O beija-mão era uma tradição de reverência, transmitida da monarquia portuguesa à Corte Imperial brasileira. Membros da elite eram admitidos ao palácio para oscular a mão de Pedro 2º. No show, o ex-presidente enrola-se na bandeira sob um holofote, enquanto espectadores, aparentemente migrantes alheios à realidade brasileira, rezam e lhe oferecem cestas com pão e Nutella.
"Surreal", comentou a revista Time. Não há, claro, comparação plausível entre o rito imperial e a aglomeração do cercadinho, vendida como gabinete de curiosidades, do tipo "neofascista ao alcance de um selfie". O bozoshow é bizarro, logo, estimulado pela mídia. Mas seria esnobismo desconsiderá-lo: é pertinente à compaixão reflexiva.
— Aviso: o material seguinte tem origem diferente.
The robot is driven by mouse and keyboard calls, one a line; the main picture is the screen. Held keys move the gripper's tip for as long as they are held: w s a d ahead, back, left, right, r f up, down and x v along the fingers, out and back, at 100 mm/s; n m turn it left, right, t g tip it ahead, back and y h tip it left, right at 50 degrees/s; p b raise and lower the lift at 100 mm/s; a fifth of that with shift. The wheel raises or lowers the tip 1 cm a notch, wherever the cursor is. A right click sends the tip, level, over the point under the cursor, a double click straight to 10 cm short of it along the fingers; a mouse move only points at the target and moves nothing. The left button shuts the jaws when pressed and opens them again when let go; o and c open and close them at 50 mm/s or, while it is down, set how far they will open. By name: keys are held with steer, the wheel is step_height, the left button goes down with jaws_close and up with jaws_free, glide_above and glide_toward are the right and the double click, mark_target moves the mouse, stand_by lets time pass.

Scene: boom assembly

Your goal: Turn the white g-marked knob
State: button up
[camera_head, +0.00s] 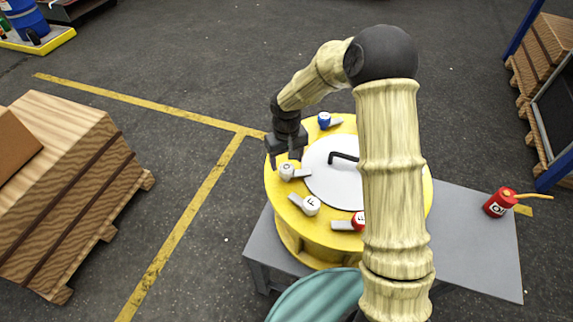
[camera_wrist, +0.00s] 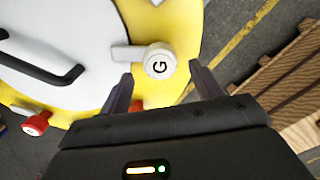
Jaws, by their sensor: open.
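The white g-marked knob (camera_head: 287,171) sits on the rim of the yellow round drum (camera_head: 303,246), with a grey lever beside it. In the wrist view the knob (camera_wrist: 160,63) shows its black G, and its lever points left. My gripper (camera_head: 285,162) is over the left side of the drum, right at the knob. In the wrist view the gripper's (camera_wrist: 160,76) fingers are apart and empty, one on each side of the knob, which appears just ahead of the tips. I cannot tell whether they touch it.
A white F-marked knob (camera_head: 311,205), a red knob (camera_head: 358,221) and a blue knob (camera_head: 324,119) share the rim. A black handle (camera_head: 343,157) stands on the white lid. A red can (camera_head: 497,204) is on the grey table (camera_head: 470,240). A wooden crate (camera_head: 70,180) stands left.

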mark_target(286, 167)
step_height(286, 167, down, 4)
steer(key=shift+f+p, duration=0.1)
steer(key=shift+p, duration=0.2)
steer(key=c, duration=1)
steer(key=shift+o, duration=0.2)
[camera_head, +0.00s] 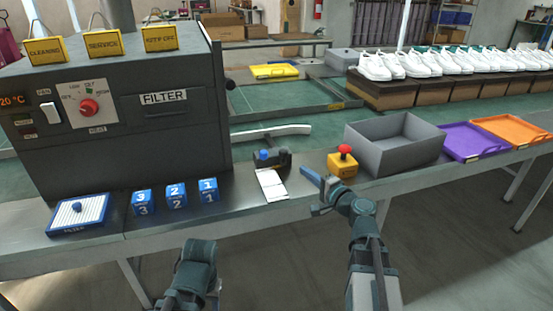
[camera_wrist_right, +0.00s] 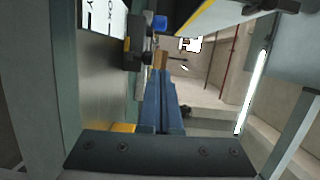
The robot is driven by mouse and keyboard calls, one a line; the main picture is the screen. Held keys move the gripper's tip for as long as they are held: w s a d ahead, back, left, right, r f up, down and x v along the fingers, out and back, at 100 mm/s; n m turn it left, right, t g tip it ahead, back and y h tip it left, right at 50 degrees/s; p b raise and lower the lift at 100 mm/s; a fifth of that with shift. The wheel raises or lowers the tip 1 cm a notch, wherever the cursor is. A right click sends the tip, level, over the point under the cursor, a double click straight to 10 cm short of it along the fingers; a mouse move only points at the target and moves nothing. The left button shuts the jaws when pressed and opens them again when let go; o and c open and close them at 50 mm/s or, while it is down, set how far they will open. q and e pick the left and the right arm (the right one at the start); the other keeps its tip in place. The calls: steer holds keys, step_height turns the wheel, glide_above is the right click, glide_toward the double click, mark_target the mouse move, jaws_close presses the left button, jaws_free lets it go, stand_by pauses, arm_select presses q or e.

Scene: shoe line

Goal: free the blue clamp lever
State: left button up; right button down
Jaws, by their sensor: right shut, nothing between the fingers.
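The blue clamp lever (camera_head: 264,155) shows as a small blue part on a dark clamp block (camera_head: 283,158) at the back of the table's front section. A white printed card (camera_head: 271,184) lies in front of the block. In the right wrist view the blue lever (camera_wrist_right: 160,23) is near the top, beside the dark block (camera_wrist_right: 133,50). My right gripper (camera_head: 308,176) is shut and empty, with its blue fingers to the right of the card and apart from the lever. Part of my left arm shows at the bottom; its gripper fingers are not visible.
A yellow box with a red button (camera_head: 343,162) stands just right of the right gripper. Farther right are a grey bin (camera_head: 375,160) and purple (camera_head: 474,142) and orange trays (camera_head: 510,130). Blue numbered blocks (camera_head: 176,196) stand left, before a grey machine (camera_head: 110,130).

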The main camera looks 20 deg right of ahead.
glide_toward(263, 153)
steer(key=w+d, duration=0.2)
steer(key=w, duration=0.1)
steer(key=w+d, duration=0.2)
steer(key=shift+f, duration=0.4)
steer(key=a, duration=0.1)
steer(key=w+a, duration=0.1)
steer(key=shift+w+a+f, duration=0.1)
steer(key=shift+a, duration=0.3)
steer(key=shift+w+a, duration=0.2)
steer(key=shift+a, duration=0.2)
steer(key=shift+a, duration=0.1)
Sem articular o humano com o político, tende-se a generalizações. Para além da superfície factual, na interioridade mental dos segmentos sociais, faz-se cabível a hipótese dramática do desespero. Não algo como o dos yanomamis, marcados física e moralmente pela opressão sórdida, mas desespero como "a inconsciência dos homens de seu destino espiritual" (Soren Kierkegaard, "O Desespero Humano").
Até mesmo o indivíduo mais desprovido de sentimentos próprios pode ser habitado pela angústia desesperada de não portar um espírito. É um desespero comum à diversidade humana das classes sociais. Nesse estado emocional, o cidadão permite-se àquilo que Kierkegaard chamou de "direito de chicana da Verdade". Ou seja, direito de mentir. Não o perturba estar em erro, pois emoções têm mais força do que a verdade e o espírito. Inútil desmentir, apenas contrapor-se a fake news. A mentira é uma blindagem.
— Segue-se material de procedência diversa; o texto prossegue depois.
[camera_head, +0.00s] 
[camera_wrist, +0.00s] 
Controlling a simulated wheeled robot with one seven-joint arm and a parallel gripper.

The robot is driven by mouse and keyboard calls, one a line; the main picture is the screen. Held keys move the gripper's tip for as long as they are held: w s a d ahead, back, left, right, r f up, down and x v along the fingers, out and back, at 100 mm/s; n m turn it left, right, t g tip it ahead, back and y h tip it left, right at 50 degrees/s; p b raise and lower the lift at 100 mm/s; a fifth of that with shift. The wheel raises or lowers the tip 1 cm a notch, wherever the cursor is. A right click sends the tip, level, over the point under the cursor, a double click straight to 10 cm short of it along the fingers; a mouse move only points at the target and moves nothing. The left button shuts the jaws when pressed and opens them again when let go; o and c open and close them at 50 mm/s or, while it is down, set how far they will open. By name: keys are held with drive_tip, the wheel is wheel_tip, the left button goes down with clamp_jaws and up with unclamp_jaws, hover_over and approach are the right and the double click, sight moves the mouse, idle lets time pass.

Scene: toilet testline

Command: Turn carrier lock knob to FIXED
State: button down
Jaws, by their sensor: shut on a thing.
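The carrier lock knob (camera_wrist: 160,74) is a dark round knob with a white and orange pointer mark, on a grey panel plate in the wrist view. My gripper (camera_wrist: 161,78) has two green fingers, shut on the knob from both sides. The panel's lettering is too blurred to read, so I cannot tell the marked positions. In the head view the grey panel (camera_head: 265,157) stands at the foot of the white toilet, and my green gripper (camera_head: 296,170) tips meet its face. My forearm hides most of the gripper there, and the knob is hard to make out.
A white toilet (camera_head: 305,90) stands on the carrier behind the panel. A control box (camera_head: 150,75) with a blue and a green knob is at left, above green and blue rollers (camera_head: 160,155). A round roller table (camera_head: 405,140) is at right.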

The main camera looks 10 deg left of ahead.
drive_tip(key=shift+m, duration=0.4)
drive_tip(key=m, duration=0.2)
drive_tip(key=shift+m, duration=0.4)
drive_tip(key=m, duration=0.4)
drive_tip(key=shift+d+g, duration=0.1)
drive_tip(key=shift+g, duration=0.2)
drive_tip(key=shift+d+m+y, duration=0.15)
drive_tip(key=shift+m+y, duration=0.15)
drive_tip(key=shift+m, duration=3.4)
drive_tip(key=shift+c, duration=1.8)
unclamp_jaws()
O cercadinho do Alvorada foi laboratório dessa autoimunidade ao verossímil, irradiadora da indistinção entre o rico, o pobre, o troglodita, o civilizado e o mané que votaram aos milhões no ícone do que de mais infame a nação já produziu sob a República. Não que a angústia possa estar ausente de quem optou pela saúde democrática: apenas foi canalizada por emoções lúcidas para uma aposta na vida.
Vale dizer: e quem assim o fez foi por desespero não tão exacerbado como o da figura cristã do diabo, filosoficamente o mais intenso de todos. Dele, autodenominado Legião, Cristo transferiu os maus espíritos aos porcos. É o risco teologal das varas, manadas e cercadinhos.